Die Beschwerdegegnerin beruft sich zutreffend auf das Eingreifen der Risikoausschlussklausel. Ein Balkon ist ein Gebäudeteil. Das ergibt die Auslegung des § 3 Absatz 1 d) bb) ARB 09/1996.
Allgemeine Versicherungsbedingungen sind nach gefestigter Rechtsprechung so auszulegen, wie sie ein durchschnittlicher Versicherungsnehmer bei verständiger Würdigung, aufmerksamer Durchsicht und Berücksichtigung des erkennbaren Sinnzusammenhangs verstehen muss (Bundesgerichtshof [BGH] vom 23. Juni 1993 – IV ZR 135/92 -, Versicherungsrecht [VersR] 1993, 957). Dabei kommt es auf die Verständnismöglichkeiten eines Versicherungsnehmers ohne versicherungsrechtliche Spezialkenntnisse an.
Dieser Grundsatz erfährt jedoch eine Ausnahme, wenn die Rechtssprache mit dem verwendeten Ausdruck einen fest umrissenen Begriff verbindet. In diesen Fällen ist anzunehmen, dass auch die Allgemeinen Versicherungsbedingungen darunter nichts anderes verstehen wollen. Ein von der Rechtssprache abweichendes Verständnis kann allerdings dann in Betracht kommen, wenn das allgemeine Sprachverständnis von der Rechtssprache in einem Randbereich deutlich abweicht oder wenn der Sinnzusammenhang der Versicherungsbedingungen etwas anderes ergibt (BGH vom 5. Juli 1995 – IV ZR 133/94 – VersR 1995, 951).
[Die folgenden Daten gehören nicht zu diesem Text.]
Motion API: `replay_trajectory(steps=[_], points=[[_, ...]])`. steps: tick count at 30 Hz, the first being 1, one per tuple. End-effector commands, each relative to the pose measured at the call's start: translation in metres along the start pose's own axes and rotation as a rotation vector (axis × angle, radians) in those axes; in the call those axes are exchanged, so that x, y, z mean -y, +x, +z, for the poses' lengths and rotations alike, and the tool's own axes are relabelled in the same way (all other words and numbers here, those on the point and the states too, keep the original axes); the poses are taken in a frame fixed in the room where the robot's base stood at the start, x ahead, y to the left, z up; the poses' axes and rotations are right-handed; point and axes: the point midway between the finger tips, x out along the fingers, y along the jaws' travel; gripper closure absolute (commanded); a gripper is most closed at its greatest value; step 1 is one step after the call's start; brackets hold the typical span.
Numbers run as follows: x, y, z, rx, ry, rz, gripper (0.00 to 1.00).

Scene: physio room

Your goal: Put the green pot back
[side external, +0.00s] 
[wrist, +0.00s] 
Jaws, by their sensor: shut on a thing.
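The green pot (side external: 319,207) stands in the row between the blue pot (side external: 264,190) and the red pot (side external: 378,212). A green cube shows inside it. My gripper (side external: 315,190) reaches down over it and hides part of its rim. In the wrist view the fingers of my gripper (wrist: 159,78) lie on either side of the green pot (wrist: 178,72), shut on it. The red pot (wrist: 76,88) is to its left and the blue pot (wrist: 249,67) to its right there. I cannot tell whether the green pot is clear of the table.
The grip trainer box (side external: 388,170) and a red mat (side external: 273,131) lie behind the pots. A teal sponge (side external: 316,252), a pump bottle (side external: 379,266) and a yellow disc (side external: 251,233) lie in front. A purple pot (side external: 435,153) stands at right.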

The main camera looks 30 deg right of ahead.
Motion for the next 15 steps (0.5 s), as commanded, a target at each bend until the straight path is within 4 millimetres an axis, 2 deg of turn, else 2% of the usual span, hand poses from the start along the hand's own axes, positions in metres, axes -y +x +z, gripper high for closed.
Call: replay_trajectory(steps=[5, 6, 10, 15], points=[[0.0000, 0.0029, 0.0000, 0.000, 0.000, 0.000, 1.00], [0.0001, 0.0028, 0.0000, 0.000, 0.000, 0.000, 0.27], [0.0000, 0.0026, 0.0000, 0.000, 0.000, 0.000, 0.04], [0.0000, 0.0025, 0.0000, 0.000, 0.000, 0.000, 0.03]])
Es kann unbeschieden bleiben, ob der Ausdruck „Gebäudeteil“ ein Begriff der Rechtssprache ist. Er ist jedenfalls auch Bestandteil der allgemeinen Sprache, so dass der Versicherungsnehmer nicht ausschließlich in den Bereich der Rechtssprache geführt wird. Hier wird ein Gebäude oft als Haus bezeichnet. Und ein Teil eines Gebäudes ist demnach ein Teil eines Hauses. Gehört der Ausdruck auch der allgemeinen Sprache an und kann der Versicherungsnehmer ihn deshalb als juristischen Begriff mit von der allgemeinen Sprache unterschiedlichem Inhalt nicht erkennen, muss die Bedeutung des Begriffs aus der Sicht eines verständigen Versicherungsnehmers erschlossen werden (BGH vom 8. Dezember 1999 – IV ZR 40/99 – VersR 2000, 311).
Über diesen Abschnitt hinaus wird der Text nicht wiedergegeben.